Rules of the mayoral road

19 Sep

By DePolitics10/11.com Staff

This will be the first open Chicago mayoral election since 1947, where an incumbent has not run for Mayor of Chicago. That’s 64 years! Undoubtedly there will be confusion. Candidates interested in Chicago’s top job will have to follow the rules set by the Chicago Board of Elections.

Here, according to board spokesman Jim Allen, are some useful details about the process:

• Nov 15, 2010, is first day candidates can file for the mayoral race. Deadline to file is Nov 22, 2010.

• All candidates are required to file petitions with at least 12,500 signatures. Names cannot include anyone with felony convictions, anyone who has debts or obligations to the city, including outstanding parking tickets or unpaid water bills, or other unpaid city business. And of course, each person must be at least 18 years old.

• All candidates are required to live in city of Chicago for at least the last calendar year.

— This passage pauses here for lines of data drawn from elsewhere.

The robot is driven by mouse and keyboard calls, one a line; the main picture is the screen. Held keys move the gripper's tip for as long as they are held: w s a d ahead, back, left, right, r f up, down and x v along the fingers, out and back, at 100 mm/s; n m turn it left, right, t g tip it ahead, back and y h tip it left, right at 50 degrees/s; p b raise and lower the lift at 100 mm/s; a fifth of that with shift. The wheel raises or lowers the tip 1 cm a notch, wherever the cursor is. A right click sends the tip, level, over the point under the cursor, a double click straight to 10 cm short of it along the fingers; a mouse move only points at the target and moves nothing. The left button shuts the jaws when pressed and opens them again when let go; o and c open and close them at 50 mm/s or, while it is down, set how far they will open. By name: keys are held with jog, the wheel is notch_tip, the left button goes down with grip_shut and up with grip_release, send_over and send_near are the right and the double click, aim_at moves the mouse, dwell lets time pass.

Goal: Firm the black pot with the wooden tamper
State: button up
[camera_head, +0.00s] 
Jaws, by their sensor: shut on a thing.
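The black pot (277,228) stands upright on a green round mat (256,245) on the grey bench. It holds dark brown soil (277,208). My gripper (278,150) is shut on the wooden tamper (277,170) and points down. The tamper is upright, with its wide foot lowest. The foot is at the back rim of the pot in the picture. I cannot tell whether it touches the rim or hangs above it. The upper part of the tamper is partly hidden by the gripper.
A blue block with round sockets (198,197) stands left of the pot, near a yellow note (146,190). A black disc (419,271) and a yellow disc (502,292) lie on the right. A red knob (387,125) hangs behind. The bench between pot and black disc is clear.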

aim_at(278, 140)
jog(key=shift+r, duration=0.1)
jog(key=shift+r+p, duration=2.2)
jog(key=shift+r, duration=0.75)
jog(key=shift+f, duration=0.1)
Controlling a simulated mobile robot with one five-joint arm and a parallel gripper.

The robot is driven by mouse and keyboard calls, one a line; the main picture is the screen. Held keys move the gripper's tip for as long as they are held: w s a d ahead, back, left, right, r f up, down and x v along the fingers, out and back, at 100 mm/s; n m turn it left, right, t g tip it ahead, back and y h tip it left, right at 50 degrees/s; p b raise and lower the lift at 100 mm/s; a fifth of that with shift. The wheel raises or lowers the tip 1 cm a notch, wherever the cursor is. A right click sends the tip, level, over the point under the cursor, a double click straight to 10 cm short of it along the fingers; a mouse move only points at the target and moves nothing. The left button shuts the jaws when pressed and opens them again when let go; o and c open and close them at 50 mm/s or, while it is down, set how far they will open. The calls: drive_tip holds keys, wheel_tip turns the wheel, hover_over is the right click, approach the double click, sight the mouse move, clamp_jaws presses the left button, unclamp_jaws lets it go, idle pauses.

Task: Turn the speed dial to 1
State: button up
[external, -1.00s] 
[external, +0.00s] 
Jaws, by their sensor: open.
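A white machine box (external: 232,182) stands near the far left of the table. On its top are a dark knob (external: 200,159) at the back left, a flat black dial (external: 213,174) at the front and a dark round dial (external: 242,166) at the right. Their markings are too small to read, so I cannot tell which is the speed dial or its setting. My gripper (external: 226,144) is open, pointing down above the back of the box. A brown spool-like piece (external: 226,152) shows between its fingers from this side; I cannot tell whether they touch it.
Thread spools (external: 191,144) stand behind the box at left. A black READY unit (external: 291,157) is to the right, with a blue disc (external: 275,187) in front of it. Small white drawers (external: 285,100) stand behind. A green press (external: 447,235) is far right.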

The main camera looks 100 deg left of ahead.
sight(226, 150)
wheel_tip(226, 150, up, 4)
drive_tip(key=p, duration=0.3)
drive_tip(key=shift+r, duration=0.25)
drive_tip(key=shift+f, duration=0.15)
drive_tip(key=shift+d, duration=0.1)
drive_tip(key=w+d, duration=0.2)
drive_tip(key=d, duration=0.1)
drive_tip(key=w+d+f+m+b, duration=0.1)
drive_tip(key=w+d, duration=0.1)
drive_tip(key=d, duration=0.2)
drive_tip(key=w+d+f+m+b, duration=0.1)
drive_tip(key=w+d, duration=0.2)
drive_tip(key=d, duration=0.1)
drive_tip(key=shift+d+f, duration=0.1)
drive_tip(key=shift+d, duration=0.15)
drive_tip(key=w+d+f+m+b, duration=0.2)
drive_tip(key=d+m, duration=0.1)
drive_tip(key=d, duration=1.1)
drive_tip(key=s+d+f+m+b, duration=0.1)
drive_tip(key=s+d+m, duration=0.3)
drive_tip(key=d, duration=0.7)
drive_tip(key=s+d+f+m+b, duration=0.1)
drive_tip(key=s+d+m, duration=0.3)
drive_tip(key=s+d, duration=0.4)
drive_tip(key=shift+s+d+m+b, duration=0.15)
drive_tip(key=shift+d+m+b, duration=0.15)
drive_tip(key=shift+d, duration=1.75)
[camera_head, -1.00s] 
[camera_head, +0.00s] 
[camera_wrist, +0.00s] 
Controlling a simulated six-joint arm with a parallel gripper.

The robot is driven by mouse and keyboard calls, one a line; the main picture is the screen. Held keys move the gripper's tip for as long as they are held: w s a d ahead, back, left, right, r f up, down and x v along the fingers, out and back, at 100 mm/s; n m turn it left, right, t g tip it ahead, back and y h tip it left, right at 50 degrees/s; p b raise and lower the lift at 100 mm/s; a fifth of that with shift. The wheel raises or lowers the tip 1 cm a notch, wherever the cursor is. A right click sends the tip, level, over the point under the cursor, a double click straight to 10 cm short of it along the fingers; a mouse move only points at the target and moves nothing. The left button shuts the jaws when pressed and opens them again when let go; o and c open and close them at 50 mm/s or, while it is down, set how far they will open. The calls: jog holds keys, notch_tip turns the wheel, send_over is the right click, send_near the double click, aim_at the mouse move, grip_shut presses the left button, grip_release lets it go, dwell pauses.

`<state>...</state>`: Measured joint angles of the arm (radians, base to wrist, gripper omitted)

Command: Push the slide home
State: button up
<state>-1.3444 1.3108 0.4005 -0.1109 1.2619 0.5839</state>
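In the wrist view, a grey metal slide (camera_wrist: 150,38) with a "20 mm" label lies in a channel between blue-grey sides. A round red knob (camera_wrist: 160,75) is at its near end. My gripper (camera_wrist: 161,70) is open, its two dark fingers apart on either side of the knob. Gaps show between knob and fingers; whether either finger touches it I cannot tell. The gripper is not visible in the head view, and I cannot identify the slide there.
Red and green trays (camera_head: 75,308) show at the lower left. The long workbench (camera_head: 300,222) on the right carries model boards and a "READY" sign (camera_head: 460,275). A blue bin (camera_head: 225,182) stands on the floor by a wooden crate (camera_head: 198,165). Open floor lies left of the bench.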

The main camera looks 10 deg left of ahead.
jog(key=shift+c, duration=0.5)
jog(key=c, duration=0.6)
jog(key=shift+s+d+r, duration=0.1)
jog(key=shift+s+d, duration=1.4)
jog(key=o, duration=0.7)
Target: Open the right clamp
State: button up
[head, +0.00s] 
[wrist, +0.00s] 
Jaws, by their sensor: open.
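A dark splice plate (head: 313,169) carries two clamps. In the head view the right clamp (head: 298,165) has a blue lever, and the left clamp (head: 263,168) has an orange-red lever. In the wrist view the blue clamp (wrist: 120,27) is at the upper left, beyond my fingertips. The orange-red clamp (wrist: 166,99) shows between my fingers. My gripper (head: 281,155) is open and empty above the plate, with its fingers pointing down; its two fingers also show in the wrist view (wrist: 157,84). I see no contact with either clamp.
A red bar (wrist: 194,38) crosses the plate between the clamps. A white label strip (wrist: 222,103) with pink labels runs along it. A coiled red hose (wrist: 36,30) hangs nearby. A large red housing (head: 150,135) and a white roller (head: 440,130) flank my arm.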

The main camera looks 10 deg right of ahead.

• Considering White House Chief of Staff, Rahm Emanuel, has expressed interest in running for Mayor of Chicago, here is a question being asked by many: If someone is a registered Chicago voter and owns a home in Chicago, but currently lives in Washington, DC, can he/she still run for Mayor? According to Allen, it is a legal issue that never has come up in the past. He gave this hypothetical answer: “If there’s a candidate who happens to be serving in the White House cabinet and maintains a residence in the city of Chicago, it’s possible they could qualify to run for Mayor.”

• Expect objections against petitions filed. At the mayoral level, Allen said people always file objections against every candidate. Mayor Daley’s petitions were subject to objections the last time he ran for Mayor, in February 2007. Typically objections focus on the quality and quantity of names on the candidate’s petition and can also touch on residency issues.

• There is no primary held in a Chicago mayoral election (there used to be primaries up until 1995 when the Illinois election law changed). The next Mayoral election is February 22, 2011. If no candidate receives 50% + 1 then there will be a runoff election on April 5th, 2011.

• Mayor candidates names are not listed with their political party affiliation on the voter ballot.

• The candidate who prevails in February’s election will be sworn in as the new Mayor of Chicago on May 16, 2011.